══ Dataset extract

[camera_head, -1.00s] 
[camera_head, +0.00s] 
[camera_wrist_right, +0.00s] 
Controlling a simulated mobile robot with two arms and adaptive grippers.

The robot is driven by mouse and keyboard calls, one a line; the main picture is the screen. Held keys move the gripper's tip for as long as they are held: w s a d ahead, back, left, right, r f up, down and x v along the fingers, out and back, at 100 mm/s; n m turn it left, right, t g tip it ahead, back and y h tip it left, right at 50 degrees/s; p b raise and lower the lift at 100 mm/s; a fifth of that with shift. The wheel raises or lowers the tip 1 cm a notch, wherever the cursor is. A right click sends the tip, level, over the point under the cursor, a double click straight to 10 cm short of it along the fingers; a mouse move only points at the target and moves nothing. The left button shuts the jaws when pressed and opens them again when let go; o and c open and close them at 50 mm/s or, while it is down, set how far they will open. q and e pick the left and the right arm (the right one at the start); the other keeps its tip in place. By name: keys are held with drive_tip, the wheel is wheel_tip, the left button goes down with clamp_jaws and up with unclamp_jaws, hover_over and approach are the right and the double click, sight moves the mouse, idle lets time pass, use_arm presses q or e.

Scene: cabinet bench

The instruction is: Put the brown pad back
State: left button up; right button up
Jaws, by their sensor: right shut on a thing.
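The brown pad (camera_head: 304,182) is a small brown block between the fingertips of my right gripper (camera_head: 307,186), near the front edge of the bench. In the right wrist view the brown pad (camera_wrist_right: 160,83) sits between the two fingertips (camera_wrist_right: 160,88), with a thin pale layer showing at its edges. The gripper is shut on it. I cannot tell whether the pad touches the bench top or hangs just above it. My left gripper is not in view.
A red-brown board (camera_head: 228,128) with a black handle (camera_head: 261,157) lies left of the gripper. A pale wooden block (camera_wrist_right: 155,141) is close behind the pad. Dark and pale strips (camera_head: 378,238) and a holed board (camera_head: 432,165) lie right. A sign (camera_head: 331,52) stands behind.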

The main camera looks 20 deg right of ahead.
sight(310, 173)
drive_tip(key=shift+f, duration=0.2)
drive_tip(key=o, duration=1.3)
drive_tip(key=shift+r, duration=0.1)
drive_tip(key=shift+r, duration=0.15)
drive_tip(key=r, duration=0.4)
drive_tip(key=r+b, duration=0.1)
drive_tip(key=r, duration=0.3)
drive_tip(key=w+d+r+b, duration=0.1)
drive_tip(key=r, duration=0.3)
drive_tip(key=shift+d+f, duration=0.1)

════

# [Exercise prompt]
Quote exactly the lines running from the start of the listing above through the line where "Controlling a simulated" is found, and output no other lines.

# [Answer for this exercise]
[camera_head, -1.00s] 
[camera_head, +0.00s] 
[camera_wrist_right, +0.00s] 
Controlling a simulated mobile robot with two arms and adaptive grippers.

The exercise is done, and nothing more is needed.